(Robot episode rows)

• • •

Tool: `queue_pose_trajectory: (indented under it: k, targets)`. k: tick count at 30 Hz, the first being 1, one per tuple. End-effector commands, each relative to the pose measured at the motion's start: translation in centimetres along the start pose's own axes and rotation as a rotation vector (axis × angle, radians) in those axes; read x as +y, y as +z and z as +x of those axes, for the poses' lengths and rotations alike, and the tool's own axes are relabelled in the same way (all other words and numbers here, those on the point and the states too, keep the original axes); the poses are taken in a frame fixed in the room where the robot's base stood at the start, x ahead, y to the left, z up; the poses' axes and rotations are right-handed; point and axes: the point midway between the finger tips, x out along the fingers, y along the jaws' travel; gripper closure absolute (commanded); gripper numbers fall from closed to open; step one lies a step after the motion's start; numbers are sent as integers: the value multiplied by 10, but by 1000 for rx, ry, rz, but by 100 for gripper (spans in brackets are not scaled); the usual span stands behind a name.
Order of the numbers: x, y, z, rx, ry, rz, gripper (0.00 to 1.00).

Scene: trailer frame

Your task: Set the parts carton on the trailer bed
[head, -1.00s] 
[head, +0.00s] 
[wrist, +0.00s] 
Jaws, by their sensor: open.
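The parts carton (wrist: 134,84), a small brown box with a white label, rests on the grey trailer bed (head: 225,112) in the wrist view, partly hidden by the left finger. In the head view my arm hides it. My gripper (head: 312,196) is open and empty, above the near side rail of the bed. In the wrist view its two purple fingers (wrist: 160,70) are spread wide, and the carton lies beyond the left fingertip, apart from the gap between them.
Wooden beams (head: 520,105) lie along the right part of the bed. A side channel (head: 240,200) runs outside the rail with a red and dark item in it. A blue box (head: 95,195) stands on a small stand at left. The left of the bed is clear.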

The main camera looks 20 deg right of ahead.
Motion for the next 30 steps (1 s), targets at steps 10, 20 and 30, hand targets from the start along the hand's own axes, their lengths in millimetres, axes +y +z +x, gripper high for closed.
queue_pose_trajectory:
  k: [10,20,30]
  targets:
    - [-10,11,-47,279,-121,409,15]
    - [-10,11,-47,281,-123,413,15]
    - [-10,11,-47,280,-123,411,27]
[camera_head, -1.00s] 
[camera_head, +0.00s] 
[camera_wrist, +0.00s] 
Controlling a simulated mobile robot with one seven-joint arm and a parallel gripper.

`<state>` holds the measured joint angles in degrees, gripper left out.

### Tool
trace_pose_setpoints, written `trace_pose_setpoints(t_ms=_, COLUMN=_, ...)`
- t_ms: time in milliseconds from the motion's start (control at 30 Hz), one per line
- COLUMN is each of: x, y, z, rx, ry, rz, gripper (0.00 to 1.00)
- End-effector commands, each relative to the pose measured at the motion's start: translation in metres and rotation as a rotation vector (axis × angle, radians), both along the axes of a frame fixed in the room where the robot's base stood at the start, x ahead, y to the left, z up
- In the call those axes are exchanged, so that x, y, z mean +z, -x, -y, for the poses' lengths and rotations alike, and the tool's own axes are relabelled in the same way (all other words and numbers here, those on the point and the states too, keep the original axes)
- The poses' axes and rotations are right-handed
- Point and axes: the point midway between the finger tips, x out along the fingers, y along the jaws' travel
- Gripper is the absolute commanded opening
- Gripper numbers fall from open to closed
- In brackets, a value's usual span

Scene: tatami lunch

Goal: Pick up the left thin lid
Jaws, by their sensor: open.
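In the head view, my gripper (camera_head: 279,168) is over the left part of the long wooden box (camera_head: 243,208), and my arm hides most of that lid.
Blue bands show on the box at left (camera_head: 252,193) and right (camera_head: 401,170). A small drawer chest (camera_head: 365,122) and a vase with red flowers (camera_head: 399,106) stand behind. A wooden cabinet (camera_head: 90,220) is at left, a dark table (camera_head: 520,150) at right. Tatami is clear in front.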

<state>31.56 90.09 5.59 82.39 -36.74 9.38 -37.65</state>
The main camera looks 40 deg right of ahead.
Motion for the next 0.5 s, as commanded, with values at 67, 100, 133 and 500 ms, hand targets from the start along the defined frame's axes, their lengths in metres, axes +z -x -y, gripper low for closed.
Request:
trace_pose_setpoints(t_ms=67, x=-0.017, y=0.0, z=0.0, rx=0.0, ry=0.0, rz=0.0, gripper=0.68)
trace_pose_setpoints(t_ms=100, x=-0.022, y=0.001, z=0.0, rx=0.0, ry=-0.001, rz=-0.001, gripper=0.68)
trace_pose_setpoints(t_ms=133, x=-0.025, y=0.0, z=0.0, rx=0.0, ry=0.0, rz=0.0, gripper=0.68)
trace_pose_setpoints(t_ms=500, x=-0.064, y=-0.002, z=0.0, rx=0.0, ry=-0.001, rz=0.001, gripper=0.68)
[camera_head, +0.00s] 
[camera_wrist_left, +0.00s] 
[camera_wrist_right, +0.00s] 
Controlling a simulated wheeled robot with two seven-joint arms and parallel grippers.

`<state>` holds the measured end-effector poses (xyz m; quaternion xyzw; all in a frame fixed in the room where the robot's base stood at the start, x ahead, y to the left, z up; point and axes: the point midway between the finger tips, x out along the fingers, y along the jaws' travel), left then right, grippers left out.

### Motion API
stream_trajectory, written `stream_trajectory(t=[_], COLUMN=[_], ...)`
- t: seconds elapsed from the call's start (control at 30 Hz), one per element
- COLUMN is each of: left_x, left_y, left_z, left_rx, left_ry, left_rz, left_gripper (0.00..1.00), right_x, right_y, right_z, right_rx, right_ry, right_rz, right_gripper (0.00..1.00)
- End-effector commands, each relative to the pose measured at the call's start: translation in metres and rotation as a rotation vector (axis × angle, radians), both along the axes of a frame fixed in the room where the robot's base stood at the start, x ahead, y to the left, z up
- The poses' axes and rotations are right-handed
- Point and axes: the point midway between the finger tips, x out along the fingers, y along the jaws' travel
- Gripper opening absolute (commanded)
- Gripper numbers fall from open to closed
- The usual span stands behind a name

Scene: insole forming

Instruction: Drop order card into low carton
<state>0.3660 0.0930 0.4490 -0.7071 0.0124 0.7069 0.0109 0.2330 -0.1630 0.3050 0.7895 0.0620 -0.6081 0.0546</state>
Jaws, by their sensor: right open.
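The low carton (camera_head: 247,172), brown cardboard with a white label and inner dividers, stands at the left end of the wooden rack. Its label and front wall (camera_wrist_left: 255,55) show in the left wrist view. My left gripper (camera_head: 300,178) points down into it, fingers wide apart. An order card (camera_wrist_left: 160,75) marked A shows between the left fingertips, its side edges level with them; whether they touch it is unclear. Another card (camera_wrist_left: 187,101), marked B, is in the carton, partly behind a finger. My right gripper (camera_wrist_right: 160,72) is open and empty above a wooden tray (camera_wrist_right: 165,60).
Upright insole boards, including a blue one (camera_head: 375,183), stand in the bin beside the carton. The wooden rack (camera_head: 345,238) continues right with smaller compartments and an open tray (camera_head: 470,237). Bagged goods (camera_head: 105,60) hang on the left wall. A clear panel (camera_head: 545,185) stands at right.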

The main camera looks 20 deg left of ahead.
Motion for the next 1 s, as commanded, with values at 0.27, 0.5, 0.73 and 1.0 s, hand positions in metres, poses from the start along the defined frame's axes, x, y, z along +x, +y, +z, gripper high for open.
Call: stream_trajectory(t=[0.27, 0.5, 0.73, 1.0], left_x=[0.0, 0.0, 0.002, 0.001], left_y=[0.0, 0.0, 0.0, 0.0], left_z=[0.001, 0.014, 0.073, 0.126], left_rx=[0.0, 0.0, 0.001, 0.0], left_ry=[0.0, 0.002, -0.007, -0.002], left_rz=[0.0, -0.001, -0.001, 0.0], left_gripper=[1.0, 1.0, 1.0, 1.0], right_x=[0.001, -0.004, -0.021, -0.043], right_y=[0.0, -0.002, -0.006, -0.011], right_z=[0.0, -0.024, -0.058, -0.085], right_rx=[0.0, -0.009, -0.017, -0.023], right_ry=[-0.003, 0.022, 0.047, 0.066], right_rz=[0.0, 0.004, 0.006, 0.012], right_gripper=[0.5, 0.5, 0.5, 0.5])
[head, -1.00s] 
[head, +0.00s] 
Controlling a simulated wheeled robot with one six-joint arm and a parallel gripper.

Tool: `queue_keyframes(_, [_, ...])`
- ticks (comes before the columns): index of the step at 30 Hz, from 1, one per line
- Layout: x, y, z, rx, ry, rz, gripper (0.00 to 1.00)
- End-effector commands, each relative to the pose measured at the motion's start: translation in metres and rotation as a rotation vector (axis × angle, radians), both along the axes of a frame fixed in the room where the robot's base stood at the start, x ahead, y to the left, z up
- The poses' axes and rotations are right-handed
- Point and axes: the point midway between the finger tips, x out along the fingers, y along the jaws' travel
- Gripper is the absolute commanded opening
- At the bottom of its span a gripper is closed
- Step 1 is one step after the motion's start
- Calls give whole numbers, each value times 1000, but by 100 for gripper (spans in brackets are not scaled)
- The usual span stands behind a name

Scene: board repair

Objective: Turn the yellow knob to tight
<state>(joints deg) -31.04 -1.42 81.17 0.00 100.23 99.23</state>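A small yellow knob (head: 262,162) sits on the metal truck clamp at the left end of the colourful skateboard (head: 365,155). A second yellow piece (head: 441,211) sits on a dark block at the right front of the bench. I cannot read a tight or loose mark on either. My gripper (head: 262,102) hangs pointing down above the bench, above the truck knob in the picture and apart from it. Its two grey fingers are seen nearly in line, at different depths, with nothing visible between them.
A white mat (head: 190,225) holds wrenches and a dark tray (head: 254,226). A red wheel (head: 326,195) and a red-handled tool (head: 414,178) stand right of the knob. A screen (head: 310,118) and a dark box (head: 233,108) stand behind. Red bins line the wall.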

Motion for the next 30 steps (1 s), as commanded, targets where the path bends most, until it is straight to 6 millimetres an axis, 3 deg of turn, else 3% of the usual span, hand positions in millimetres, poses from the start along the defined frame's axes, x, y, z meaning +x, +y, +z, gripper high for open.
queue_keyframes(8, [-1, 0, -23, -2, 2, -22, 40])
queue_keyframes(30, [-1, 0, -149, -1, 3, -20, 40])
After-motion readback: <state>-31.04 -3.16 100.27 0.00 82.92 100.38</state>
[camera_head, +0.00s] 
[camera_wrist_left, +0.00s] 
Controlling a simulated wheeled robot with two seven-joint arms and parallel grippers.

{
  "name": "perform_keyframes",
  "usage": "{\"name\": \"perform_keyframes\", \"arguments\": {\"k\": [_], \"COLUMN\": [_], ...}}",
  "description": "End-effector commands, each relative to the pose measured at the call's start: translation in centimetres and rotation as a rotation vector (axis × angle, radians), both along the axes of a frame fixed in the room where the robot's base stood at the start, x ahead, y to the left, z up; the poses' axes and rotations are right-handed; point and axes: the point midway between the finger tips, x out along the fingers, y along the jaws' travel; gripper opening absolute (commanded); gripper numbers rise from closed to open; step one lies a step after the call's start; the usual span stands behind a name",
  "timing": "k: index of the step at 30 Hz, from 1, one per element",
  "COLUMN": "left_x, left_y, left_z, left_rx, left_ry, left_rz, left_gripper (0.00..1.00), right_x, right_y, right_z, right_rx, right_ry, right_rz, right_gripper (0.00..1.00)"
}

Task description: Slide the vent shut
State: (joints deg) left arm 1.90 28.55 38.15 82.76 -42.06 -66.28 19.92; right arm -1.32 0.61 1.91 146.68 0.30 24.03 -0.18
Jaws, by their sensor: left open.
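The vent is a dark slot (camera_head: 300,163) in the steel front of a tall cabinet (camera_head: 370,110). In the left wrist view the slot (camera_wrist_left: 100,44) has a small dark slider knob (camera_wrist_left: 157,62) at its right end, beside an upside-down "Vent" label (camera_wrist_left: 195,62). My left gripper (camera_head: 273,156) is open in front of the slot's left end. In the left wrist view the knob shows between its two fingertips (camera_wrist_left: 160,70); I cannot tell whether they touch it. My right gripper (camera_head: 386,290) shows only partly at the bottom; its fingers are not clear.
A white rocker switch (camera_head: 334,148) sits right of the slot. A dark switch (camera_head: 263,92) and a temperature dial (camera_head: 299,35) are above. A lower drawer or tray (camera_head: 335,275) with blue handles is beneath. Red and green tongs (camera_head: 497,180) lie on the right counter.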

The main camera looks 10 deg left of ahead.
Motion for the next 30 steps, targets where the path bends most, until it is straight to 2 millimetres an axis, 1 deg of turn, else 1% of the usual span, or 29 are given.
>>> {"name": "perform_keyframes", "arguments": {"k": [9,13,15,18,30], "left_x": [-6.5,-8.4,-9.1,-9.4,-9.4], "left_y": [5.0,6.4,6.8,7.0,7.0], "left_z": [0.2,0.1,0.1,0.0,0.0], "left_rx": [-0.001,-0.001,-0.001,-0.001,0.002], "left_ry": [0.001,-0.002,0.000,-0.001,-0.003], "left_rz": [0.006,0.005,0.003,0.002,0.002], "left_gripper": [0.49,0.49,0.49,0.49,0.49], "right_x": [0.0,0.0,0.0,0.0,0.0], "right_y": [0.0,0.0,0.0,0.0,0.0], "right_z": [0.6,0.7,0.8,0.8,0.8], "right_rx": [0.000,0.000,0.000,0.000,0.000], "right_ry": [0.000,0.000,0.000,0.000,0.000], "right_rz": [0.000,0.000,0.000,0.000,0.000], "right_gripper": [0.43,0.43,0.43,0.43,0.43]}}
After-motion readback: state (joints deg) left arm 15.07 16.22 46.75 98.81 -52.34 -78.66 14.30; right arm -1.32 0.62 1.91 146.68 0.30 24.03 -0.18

• • •

Report all lines of the data that include the word "simulated".

§ **Exercise response**:
Controlling a simulated mobile robot with one seven-joint arm and a parallel gripper.
Controlling a simulated wheeled robot with two seven-joint arms and parallel grippers.
Controlling a simulated wheeled robot with one six-joint arm and a parallel gripper.
Controlling a simulated wheeled robot with two seven-joint arms and parallel grippers.

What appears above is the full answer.